Les antécédents immédiats de Gérin nous reportent à l'un des moments les plus exubérants du XIXe siècle canadien: celui où l'élite intellectuelle canadienne-française, entre les années 1840 et 1870, acquiert un sens aigu de l'histoire nationale, s'interroge sur l'orientation d'un destin politique dont elle vient de vivre les épisodes exaltants et frustratoires, et pose les lourdes bases, avec Garneau, Crémazie, Gaspé et Casgrain, d'une littérature originale l. Le père de Léon Gérin, Antoine Gérin-Lajoie, né en 1824 dans le village de Yamachiche, appartient à cette élite. Collégien au Séminaire de Nicolet, il a. fait jouer un drame patriotique en vers, le Jeune Latour.

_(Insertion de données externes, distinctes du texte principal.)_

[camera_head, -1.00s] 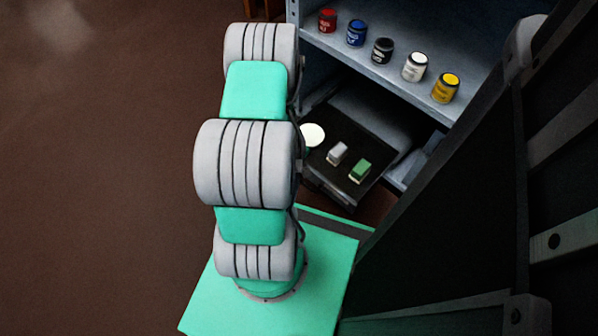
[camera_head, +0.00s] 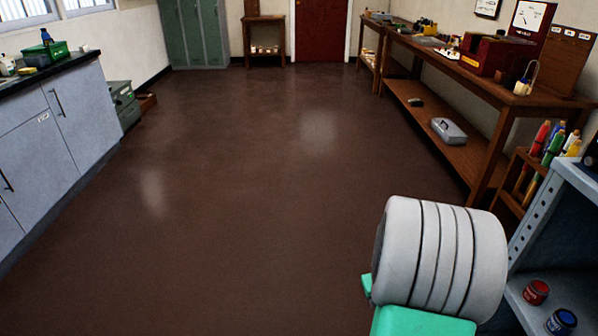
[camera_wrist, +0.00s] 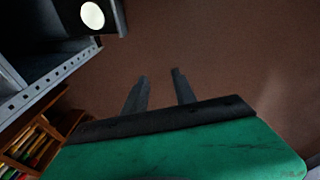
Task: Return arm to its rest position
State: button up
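My gripper (camera_wrist: 162,88) shows in the wrist view as two dark fingers standing apart above a green palm. Nothing is between the fingers, and only brown floor shows behind them. In the head view a grey ribbed joint of my arm (camera_head: 440,255) with a green link below it stands at the lower right. My gripper itself is not visible in the head view.
A grey shelf (camera_head: 530,225) with a red tin (camera_head: 536,291) and a blue tin (camera_head: 561,321) is close to the right of my arm. A long wooden workbench (camera_head: 470,75) runs along the right wall. Grey cabinets (camera_head: 60,135) line the left. The middle floor (camera_head: 230,170) is clear.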

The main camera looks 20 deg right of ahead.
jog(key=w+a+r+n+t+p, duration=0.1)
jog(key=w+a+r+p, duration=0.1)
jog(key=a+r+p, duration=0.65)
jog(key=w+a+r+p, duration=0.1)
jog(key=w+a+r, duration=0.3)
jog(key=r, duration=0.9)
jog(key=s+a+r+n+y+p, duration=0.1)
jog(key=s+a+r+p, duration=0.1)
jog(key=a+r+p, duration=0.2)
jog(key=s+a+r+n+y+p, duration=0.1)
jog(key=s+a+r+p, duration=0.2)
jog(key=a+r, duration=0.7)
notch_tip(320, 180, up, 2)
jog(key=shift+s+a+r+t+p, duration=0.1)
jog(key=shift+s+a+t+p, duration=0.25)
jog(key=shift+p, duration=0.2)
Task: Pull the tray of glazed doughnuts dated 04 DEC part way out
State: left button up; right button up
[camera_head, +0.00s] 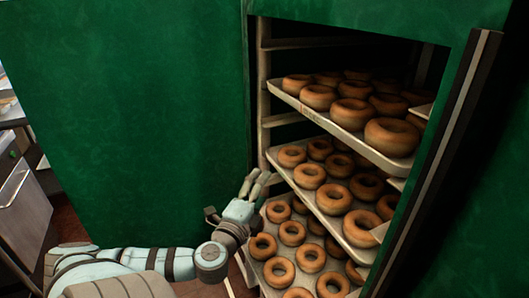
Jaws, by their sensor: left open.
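A green rack cabinet stands open in the head view, with three visible trays of ring doughnuts stacked inside. The top tray (290,101) is highest, the middle tray (303,190) is below it, and the bottom tray (266,281) is lowest. A small mark shows on the top tray's front edge, but I can read no date on any tray, so I cannot tell which is 04 DEC. My left gripper (256,182) is open and empty, at the left side of the opening near the middle tray's left corner. I cannot tell whether it touches the tray. My right gripper is out of view.
The green cabinet wall (130,120) fills the left, behind my left arm. A dark and grey door edge (437,150) bounds the opening on the right. Pale rack rails (264,90) run up the left inside. A metal counter (22,205) stands at far left.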

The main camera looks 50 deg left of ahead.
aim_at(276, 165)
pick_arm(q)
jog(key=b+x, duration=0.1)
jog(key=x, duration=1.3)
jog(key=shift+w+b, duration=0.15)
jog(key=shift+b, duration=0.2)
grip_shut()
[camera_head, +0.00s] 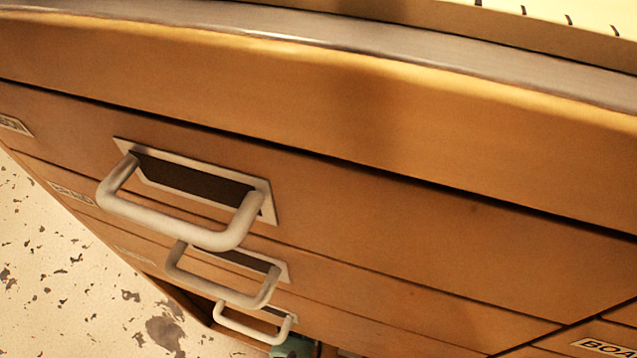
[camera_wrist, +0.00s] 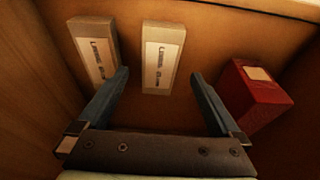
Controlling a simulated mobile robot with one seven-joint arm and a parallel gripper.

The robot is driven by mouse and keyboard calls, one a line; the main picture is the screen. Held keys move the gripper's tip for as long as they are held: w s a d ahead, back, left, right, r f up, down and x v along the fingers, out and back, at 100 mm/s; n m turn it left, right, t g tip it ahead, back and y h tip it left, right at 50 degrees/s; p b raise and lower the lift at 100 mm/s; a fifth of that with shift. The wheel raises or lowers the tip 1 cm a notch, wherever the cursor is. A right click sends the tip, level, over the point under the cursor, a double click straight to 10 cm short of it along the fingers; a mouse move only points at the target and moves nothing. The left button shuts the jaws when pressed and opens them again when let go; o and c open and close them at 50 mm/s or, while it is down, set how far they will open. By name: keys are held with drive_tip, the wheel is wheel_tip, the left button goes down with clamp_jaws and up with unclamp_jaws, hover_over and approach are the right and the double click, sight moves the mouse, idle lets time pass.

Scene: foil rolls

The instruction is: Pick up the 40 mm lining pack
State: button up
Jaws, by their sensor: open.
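Two pale grey packs with white printed labels lie side by side on a brown wooden surface in the wrist view. One pack (camera_wrist: 93,48) is at the left and the other pack (camera_wrist: 161,56) is near the middle. The print on both is too blurred to tell which one reads 40 mm. My gripper (camera_wrist: 160,76) is open, with nothing held. The middle pack appears between its blue-grey fingers; the left pack is outside the left finger, its lower end close to that fingertip. Neither pack shows in the head view, nor does my gripper.
A red box (camera_wrist: 252,97) with a pale label stands right of the right finger. Wooden walls enclose the space. In the head view, a wooden drawer cabinet (camera_head: 420,245) has several pale handles (camera_head: 180,220), and a speckled floor (camera_head: 60,270) lies at left.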

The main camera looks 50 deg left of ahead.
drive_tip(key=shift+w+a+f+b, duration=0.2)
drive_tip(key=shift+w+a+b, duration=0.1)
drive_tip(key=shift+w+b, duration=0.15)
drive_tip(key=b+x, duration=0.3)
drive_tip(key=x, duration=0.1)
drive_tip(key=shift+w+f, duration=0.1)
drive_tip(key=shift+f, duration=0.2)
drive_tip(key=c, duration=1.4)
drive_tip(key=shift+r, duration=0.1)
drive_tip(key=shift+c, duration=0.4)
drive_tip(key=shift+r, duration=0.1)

Il a aussi composé une complainte devenue si vite populaire qu'on oublie le nom de son auteur et qu'elle passe au folklore, Un Canadien errant, qui évoque le sort des patriotes expatriés à la suite de la révolution de 1837-1838. Successivement avocat, politicien, journaliste, traducteur à l'Assemblée législative, il a été nommé, en 1856, bibliothécaire du Parlement canadien, poste qu'il occupera, d'abord à Toronto, ensuite à Québec, puis à Ottawa, jusqu'à sa mort en 1880. Il a publié, en 1862 et en 1864, un roman "économique et social" en deux parties, Jean Rivard, dans lequel s'exprime un rêve d'émancipation économique confondu avec l'exaltation de la vie rurale chère à cette époque. Romantisme agricole, préoccupation de l'avenir économique des Canadiens français, activité professionnelle dans le cadre du fonctionnarisme d'un État canadien en voie d'élaboration: ces dominantes de l'histoire paternelle se retrouveront dans le destin du fils dont elles éclairent les soucis et le labeur.

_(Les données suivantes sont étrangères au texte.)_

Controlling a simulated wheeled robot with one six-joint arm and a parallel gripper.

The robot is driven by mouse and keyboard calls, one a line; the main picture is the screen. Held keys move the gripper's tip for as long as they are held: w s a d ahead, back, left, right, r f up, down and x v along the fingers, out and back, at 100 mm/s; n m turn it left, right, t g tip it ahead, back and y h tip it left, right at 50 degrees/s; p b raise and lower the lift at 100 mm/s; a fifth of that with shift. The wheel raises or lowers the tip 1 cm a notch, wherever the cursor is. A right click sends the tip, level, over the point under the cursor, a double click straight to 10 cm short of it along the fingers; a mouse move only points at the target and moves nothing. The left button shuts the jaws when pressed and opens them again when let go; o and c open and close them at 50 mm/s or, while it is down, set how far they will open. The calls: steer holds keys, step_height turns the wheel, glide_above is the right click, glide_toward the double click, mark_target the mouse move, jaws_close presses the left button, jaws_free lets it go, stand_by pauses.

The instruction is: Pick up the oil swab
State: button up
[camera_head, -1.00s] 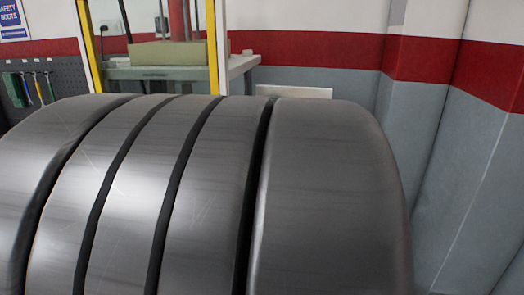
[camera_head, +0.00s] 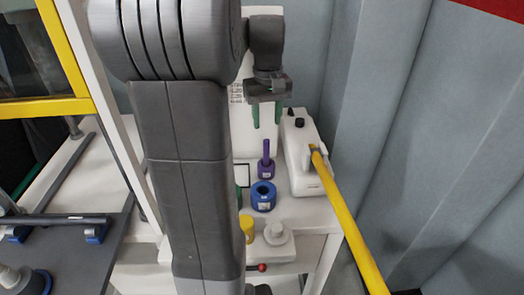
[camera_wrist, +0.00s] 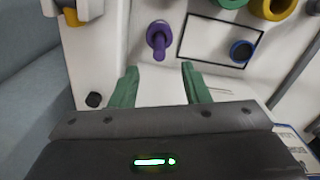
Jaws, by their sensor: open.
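A purple upright stick on a round purple base (camera_head: 266,160) stands on the white bench; it may be the oil swab, but I cannot be sure. In the wrist view this purple piece (camera_wrist: 159,42) is beyond the fingertips, roughly in line with the gap between them. My gripper (camera_head: 267,120) is above and behind it in the head view, with green fingers pointing down. In the wrist view my gripper (camera_wrist: 158,70) is open, its two green fingers apart with nothing between them.
A blue ring-shaped piece (camera_head: 263,196) is in front, with a yellow piece (camera_head: 247,229) farther forward. A yellow frame post stands at left.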

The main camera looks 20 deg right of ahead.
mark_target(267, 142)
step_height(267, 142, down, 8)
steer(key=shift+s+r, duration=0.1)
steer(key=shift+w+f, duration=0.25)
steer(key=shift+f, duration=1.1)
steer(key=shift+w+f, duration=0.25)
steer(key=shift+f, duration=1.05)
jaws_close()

Léon Gérin, second fils d'Antoine Gérin-Lajoie, naquit le 17 mai 1863 à Québec où le siège du gouvernement avait été transféré, en 1859, de Toronto. On peut s'étonner de la différence de nom entre le fils et le père. "Notre vrai nom de famille, a écrit celui-ci, n'est pas Lajoie, mais Gérin. Nos ancêtres n'ont jamais été connus en France sous le nom de Lajoie. C'est à mon bisaïeul qu'on a appelé le premier "Lajoie" parce qu'il était toujours content et gai. C'est un nom de guerre... Si je recommençais ma vie, je signerais "A. Gérin" tout simplement, et je vous conseillerais, à Elzéar et à toi, d'adopter dans votre signature le nom de Gérin... Je voyais même dernièrement des rapports de milice de 1834, 1835, 1836, où le nom de papa était marqué Antoine Gérin tout court. Mes enfants ne signeront que Gérin."2
Léon Gérin a été fidèle à la détermination exprimée par son père dont il a vénéré la mémoire avec un zèle assidu. "L'année de ma naissance, notera-t-il un jour avec une certaine coquetterie, s'intercale exactement entre celle de la parution du premier volume de mon père: Jean Rivard, le défricheur(1862) et celle du dernier volume l'Economiste (1864)..."3 Sa mère était la fille d'Etienne Parent, le célèbre journaliste et essayiste. Par sa mère aussi, il est neveu de l'historien Benjamin Sulte dans les travaux duquel il puisera plus tard maintes références. "Du côté maternel, écrira encore Léon Gérin, mes ancêtres québécois se rattachaient aux paysans défricheurs, recrutés par Giffard, à Mortagne, capitale du Perche, et je n'ignorais pas que ce contingent avait peuplé Beauport, la côte de Beaupré, et fourni à la région de Québec, à celles de Trois-Rivières et de Montréal, à toute la colonie française son premier et plus solide noyau agricole"4. Est-ce par atavisme ou par intuition que, plus tard, le sociologue-historien Gérin consacrera une longue monographie au paysan percheron dans lequel il verra le prototype de l'émigrant français qui a réussi à s'adapter avec succès aux dures conditions de travail et de vie de la Nouvelle-France5 ?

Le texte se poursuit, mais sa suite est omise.